Los trayectos de Astor Piazzolla, si es que puede hablar de trayectos y el término no traiciona lo que se movió sin trazar línea recta, comprenden una compleja trama de enjambres entre música popular, saberes expertos y plásticas cosmopolitas. En el caso de Piazzolla, y cabría detenerse aquí, para pensar lo que esto implica, el bandoneón, en tanto órgano portátil entregado al viento, deviene en una revuelta anti-hermenéutica. Justamente habría que nombrar lo que llamaríamos una organología afectiva que atiende a los artefactos en su densidad irreductible: el bandoneón como máquina afectiva atraviesa los cuerpos sonantes sin pasar por la mediación del concepto. La organología piensa el Doble A en su densidad diagramática (sus pliegues, sus contracciones, su respiración trabajosa) como aquello que inscribe en lo audible, lo que excede toda representación, como artefacto que traza fugas, que resiste -que debe resistir- toda idealización hermenéutica. De un lado, el Doble A es la técnica como ontología y, de otro -siempre de otro-, el despliegue de una tecnología que trasciende la metafísica del significado, organizando la economía de los cuerpos mediante efectos rítmicos y sensibles, donde el bandoneón provee líneas de afecto. El instrumento en su infraestructura y soporte parlante, en su densidad material que resiste toda idealización, diagrama la experiencia de la danza desde la semántica del fuelle —desde ese materialismo sensitivo que atiende a lo que vibra, a lo que respira, a lo que se contrae—, y no desde el axioma de adjuntar baile y letra (significado).

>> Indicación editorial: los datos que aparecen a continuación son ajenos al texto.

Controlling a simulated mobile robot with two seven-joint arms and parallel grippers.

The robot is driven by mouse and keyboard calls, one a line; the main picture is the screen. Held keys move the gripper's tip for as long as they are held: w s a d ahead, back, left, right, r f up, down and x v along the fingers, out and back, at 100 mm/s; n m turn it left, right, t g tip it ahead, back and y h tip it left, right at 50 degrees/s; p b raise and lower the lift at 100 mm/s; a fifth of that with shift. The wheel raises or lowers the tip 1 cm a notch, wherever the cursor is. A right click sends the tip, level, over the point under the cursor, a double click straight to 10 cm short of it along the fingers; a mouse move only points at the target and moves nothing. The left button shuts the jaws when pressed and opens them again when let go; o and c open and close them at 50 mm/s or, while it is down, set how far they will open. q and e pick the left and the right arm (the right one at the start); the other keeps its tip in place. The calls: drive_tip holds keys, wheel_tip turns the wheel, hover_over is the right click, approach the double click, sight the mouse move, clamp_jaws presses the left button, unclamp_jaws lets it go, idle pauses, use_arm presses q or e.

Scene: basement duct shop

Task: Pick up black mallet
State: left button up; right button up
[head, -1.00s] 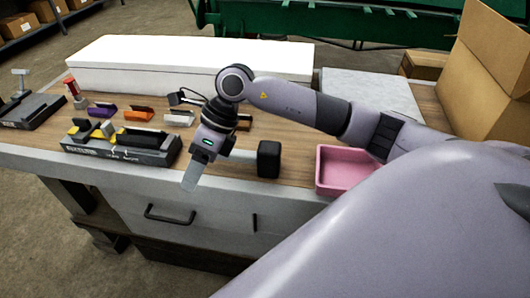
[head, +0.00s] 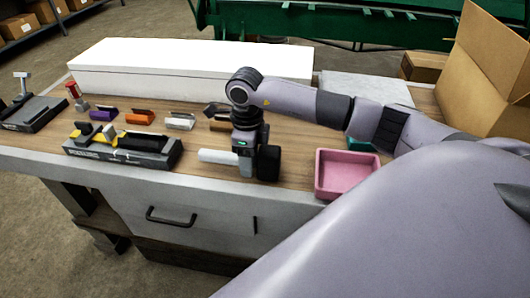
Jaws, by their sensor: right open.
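The black mallet lies on the workbench near its front edge. Its black head (head: 269,163) is at the right and its pale handle (head: 216,156) points left. My right gripper (head: 246,170) points down at the handle, close beside the head. Its near finger hides part of the handle, and the gripper is open. Whether the fingers touch the handle cannot be told. My left gripper is not in view.
A pink bin (head: 346,172) stands right of the mallet. A grey tool holder (head: 122,152) with yellow parts sits to the left. Small purple (head: 103,115) and orange (head: 139,118) bins are behind it. A long white box (head: 190,68) spans the back.

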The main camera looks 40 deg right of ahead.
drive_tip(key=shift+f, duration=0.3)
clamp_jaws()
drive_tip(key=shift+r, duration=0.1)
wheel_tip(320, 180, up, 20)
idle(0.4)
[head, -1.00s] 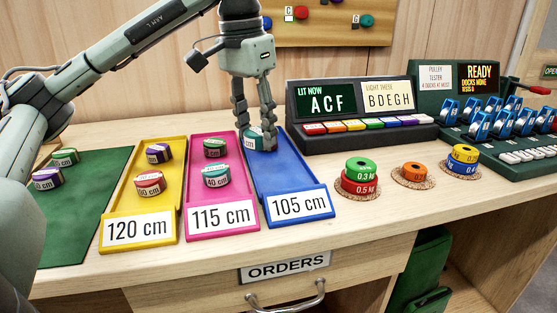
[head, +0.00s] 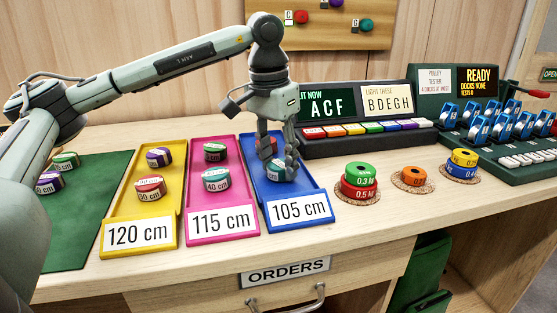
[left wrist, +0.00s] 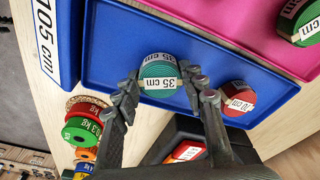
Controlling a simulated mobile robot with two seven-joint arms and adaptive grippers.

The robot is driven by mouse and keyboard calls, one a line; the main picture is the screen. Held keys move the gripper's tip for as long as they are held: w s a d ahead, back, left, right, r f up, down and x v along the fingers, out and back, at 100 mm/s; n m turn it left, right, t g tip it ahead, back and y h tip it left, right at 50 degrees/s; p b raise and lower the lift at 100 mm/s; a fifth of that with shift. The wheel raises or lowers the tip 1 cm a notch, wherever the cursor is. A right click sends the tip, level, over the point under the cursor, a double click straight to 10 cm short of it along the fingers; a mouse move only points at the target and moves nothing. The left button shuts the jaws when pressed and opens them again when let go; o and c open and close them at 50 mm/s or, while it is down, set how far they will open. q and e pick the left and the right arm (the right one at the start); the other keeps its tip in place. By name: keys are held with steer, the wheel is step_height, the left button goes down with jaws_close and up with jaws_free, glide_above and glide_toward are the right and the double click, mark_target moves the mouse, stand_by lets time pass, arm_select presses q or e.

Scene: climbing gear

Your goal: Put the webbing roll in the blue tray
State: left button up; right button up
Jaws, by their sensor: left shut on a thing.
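The blue tray (head: 322,219) is labelled 105 cm and stands right of the pink tray. My left gripper (head: 282,170) is over its front half, shut on a teal webbing roll (head: 272,173). In the left wrist view the roll (left wrist: 159,70) shows a 35 cm label between the fingertips, inside the tray's outline. It is low over the tray floor; I cannot tell whether it touches. A red roll (left wrist: 238,98), labelled 70 cm, lies farther back in the same tray, partly hidden by the gripper in the head view. My right gripper is not in view.
The pink tray (head: 222,221) and yellow tray (head: 138,235) each hold two rolls. A green mat (head: 100,215) with rolls is at left. A button console (head: 365,120) stands close behind right. Stacked weight rings (head: 358,182) sit on the bench to the right.

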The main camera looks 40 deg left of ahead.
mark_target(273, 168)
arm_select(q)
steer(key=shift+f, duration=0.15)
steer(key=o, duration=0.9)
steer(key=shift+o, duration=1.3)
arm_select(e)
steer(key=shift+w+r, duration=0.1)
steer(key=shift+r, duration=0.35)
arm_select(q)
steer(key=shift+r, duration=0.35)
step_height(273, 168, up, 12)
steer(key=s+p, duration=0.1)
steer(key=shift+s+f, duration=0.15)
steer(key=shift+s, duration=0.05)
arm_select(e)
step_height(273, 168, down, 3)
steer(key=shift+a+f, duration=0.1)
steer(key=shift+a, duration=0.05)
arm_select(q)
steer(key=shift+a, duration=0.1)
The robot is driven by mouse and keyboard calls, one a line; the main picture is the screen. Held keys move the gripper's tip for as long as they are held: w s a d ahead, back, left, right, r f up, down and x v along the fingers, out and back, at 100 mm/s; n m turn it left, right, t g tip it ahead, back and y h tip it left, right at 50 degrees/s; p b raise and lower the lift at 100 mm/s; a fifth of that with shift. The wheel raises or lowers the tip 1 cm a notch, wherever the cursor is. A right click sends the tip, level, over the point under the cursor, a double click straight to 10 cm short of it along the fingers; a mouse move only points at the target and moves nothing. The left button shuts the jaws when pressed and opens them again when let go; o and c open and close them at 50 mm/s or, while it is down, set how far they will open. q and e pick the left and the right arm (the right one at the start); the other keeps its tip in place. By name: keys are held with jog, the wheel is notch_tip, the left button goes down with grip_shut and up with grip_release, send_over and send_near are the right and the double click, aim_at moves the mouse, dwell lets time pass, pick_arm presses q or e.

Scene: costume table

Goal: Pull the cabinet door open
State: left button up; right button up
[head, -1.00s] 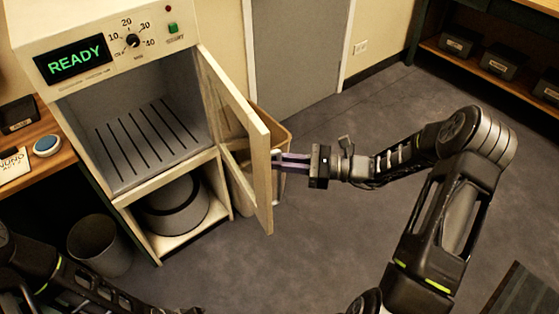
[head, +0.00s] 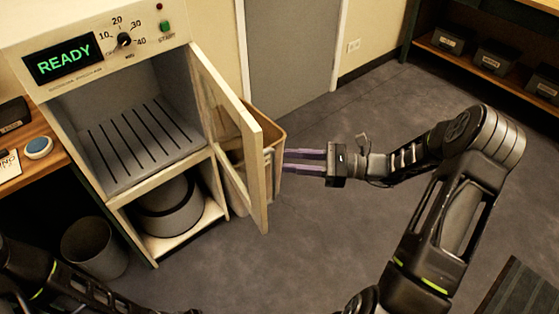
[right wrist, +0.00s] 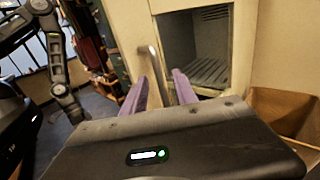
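The cream cabinet door (head: 251,170) has a window panel and stands swung well out from the cabinet (head: 160,185), hinged on the opening's right side. Its upright handle bar (right wrist: 151,62) shows beyond and between my right fingers in the right wrist view. My right gripper (head: 286,160) is open, its two purple fingers apart, on the outer side of the door. Its tips are close to the handle; whether they touch it I cannot tell. My left arm shows at the lower left in the head view, but its gripper is out of frame.
The cabinet's upper chamber has a slotted floor, and a round drum (head: 172,207) sits below. A tan bin (head: 275,130) stands behind the door. A grey bin (head: 95,248) stands left of the cabinet.

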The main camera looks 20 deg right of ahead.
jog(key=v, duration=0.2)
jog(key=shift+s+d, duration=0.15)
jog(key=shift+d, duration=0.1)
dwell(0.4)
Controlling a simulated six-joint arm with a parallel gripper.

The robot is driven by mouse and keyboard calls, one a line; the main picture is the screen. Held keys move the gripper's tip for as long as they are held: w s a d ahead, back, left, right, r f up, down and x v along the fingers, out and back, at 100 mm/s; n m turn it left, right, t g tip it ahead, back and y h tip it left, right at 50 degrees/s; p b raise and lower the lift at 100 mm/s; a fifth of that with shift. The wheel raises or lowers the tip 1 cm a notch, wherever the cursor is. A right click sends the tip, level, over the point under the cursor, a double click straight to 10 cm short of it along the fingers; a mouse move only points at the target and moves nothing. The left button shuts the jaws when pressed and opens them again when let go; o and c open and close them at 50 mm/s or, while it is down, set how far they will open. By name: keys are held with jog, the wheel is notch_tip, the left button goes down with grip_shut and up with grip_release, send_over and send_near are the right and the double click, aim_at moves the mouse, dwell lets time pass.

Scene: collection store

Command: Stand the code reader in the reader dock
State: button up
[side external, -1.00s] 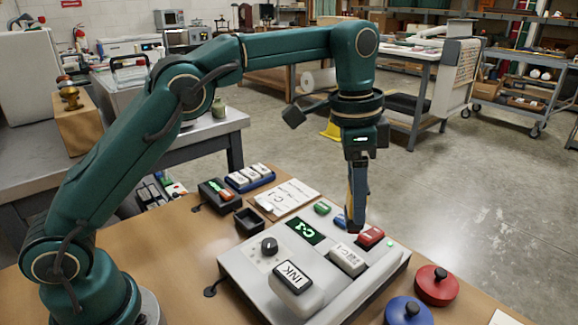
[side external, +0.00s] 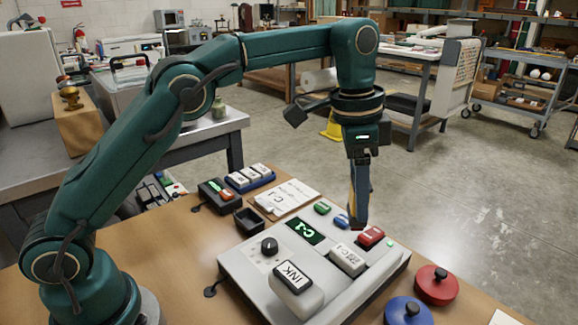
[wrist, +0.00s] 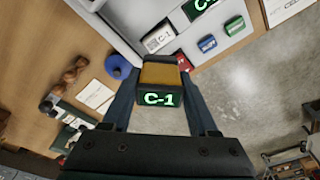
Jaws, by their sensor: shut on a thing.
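In the side view the reader is mostly hidden between the fingers. The fingers point down, above the back right part of the white machine. A small black open-topped holder (side external: 249,221), which looks like the reader dock, stands empty on the table left of the machine. The dock is not in the wrist view.
Red (side external: 436,286) and blue (side external: 408,312) knobbed discs lie right. A black device (side external: 211,194) and labelled card (side external: 287,197) are behind the holder.

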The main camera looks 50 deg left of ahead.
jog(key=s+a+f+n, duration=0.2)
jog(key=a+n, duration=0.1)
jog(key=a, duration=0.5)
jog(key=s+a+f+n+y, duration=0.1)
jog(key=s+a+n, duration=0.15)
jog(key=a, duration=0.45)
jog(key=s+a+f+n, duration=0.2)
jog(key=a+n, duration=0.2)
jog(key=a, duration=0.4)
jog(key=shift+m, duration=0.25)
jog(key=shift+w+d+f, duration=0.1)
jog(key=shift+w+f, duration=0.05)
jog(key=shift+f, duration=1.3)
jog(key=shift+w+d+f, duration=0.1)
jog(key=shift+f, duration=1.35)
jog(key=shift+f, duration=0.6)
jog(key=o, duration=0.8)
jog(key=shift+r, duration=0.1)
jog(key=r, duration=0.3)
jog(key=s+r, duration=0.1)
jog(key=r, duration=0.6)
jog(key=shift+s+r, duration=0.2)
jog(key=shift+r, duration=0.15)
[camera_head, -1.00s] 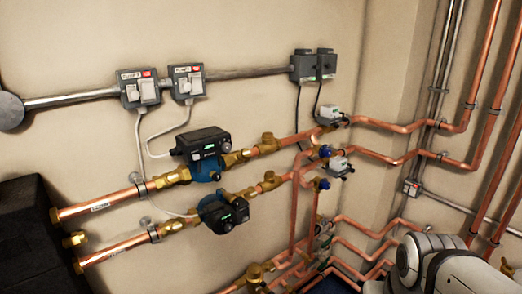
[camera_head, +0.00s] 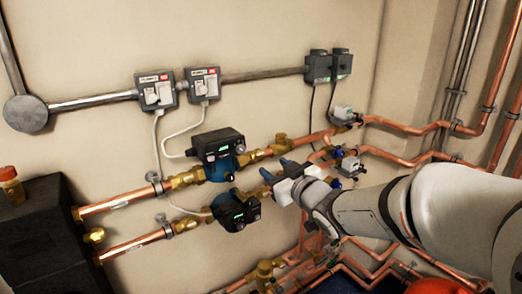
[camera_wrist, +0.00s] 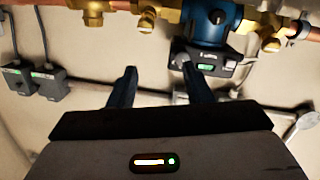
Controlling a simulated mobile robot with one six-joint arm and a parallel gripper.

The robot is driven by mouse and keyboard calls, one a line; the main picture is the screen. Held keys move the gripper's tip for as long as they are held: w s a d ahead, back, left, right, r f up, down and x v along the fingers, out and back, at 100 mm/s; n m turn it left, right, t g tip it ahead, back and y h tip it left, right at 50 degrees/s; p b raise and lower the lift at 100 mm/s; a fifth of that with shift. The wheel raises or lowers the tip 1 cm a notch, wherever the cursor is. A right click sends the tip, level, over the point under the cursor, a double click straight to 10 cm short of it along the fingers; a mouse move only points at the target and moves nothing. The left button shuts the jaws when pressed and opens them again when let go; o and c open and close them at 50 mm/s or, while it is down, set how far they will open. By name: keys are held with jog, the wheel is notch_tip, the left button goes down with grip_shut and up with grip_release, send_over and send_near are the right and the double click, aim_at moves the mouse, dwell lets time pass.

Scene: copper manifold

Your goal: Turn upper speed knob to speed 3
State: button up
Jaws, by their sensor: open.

Esto guarda un parecido de familia con la «Escuela de Berlín», por cuanto el diálogo con el materialismo mediático alemán (Kittler).

En suma, cabe destacar la renuncia incondicional al «positivismo histórico» y un diálogo fluido entre estéticas modernizantes con los límites masivos y audibles del género. Toda esta traza —traza nómade, siempre nómade— sin abjurar de los timbres expresivos del desarraigo en la ejecución: rubatto (libertad rítmica), canyengue (efectos percusivos), swing (Jazz), mugre (percusión sucia) y sudor (esfuerzo físico con el bandoneón). El nomadismo de los lenguajes musicales es un itinerario de la desterritorialización que evita —que debe evitar— el colonialismo estético de una modernidad centrada en experiencias homogéneas (orquestas modernizantes) en la región.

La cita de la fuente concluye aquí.